**What to produce**
Extract exactly those lines that lie between the start of the material and the line with "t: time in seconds", including both boundary lines and no others.
====== Data in this exercise ======
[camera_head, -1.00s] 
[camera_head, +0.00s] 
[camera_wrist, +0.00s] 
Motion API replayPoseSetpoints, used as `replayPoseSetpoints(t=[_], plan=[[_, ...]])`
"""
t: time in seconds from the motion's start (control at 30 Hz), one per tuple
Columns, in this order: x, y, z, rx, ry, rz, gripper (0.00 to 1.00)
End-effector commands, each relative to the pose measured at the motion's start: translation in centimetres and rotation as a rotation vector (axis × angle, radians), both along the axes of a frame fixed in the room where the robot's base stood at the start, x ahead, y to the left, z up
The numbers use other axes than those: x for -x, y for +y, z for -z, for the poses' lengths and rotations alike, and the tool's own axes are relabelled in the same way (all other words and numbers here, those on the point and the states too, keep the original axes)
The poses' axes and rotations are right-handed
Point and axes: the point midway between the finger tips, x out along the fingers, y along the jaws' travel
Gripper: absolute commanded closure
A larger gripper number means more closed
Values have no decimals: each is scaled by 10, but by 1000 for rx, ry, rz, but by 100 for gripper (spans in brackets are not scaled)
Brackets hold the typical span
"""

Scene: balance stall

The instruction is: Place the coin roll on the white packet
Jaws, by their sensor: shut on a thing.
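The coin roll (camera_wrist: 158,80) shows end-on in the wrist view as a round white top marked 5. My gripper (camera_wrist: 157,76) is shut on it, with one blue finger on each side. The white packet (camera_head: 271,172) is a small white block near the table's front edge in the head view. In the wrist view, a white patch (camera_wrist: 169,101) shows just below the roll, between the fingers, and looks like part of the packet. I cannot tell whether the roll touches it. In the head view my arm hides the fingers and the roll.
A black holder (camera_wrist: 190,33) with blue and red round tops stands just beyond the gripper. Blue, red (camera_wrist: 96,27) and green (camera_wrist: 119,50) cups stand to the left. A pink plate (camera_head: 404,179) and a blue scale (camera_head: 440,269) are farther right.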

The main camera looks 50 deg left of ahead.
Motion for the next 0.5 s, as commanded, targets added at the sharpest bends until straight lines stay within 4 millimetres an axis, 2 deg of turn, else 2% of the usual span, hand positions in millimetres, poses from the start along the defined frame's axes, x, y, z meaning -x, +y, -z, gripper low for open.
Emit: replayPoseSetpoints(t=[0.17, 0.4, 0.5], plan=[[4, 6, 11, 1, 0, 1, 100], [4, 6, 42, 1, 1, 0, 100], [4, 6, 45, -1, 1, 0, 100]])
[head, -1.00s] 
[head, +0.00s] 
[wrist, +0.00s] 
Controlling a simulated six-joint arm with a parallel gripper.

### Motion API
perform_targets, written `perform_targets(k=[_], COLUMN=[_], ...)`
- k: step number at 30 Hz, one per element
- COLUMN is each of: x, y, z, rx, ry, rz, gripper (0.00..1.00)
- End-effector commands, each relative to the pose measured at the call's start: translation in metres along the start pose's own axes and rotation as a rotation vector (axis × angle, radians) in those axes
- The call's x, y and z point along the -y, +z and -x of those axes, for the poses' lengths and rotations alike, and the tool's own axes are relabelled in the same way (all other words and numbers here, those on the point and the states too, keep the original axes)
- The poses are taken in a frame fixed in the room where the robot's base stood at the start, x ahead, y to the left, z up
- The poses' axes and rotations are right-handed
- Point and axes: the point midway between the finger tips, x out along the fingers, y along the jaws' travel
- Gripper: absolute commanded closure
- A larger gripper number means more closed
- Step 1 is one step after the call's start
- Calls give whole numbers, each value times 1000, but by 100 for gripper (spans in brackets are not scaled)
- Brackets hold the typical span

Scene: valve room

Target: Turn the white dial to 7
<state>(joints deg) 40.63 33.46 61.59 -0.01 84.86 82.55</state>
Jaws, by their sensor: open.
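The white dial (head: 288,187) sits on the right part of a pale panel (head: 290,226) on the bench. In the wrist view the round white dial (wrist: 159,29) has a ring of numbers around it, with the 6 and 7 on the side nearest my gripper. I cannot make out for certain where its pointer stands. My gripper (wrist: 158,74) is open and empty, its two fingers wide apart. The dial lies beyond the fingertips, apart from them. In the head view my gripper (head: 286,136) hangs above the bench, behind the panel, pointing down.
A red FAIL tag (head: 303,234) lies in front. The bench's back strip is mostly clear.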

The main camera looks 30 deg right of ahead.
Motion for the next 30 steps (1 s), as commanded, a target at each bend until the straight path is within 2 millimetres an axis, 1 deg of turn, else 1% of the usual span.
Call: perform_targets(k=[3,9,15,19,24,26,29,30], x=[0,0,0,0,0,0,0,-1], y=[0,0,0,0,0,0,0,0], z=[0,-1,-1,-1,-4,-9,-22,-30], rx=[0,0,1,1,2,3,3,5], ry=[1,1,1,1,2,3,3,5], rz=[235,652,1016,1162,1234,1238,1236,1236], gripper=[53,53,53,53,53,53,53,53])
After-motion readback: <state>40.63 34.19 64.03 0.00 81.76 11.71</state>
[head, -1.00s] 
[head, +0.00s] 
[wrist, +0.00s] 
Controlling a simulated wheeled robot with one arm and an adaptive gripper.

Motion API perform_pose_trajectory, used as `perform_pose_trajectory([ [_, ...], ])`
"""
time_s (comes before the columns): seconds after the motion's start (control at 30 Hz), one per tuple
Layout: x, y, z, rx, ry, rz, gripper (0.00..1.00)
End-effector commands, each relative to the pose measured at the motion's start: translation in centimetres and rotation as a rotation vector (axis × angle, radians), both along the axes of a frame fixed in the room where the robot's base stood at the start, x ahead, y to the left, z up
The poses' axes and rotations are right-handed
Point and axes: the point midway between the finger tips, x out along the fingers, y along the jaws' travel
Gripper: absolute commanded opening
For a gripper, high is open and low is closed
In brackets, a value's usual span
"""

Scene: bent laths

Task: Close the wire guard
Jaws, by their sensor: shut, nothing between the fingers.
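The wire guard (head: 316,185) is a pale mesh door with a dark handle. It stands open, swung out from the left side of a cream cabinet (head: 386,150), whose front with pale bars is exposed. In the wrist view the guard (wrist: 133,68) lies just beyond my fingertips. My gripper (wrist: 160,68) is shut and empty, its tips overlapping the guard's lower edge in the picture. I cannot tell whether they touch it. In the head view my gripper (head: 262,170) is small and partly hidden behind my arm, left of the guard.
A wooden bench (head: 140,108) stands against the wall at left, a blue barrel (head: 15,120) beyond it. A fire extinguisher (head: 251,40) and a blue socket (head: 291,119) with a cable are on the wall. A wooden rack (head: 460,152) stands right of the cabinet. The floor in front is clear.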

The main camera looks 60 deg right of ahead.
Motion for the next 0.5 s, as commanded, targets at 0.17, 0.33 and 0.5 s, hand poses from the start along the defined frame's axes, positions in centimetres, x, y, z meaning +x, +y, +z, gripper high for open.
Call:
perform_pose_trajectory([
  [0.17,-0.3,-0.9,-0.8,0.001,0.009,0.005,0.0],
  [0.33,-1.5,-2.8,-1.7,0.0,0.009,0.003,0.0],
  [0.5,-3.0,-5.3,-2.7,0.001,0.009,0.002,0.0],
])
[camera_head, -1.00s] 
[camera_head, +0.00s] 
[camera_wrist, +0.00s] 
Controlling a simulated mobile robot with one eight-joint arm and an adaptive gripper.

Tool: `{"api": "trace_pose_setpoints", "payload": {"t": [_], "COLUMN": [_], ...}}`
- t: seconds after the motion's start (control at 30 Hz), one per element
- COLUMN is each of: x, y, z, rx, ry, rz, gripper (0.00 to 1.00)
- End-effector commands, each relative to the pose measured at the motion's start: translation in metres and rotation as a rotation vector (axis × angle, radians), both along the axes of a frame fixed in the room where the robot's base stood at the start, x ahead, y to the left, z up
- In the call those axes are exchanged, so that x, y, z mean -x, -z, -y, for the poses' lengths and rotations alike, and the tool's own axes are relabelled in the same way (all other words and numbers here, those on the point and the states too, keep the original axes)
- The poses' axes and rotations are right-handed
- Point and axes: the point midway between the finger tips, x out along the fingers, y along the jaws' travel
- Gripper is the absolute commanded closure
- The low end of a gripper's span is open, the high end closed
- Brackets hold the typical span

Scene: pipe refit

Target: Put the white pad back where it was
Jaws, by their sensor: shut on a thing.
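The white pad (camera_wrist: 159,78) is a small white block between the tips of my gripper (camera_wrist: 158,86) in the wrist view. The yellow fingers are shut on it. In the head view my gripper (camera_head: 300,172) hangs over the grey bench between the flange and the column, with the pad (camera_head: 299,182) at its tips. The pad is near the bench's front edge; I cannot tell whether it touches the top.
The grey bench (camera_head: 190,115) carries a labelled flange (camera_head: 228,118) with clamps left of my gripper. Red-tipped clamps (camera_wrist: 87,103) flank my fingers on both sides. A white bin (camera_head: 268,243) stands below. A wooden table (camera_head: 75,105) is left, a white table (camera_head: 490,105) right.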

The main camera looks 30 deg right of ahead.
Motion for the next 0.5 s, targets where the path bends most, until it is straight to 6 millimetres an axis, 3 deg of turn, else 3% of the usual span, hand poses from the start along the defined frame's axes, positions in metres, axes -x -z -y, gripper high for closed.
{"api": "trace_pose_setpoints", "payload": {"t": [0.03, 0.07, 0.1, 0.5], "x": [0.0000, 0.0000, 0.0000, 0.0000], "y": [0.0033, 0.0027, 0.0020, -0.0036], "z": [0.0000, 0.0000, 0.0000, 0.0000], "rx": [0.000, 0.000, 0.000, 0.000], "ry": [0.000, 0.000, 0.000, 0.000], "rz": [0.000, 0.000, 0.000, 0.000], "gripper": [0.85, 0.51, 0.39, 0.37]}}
======
**Expected answer**
[camera_head, -1.00s] 
[camera_head, +0.00s] 
[camera_wrist, +0.00s] 
Motion API replayPoseSetpoints, used as `replayPoseSetpoints(t=[_], plan=[[_, ...]])`
"""
t: time in seconds from the motion's start (control at 30 Hz), one per tuple

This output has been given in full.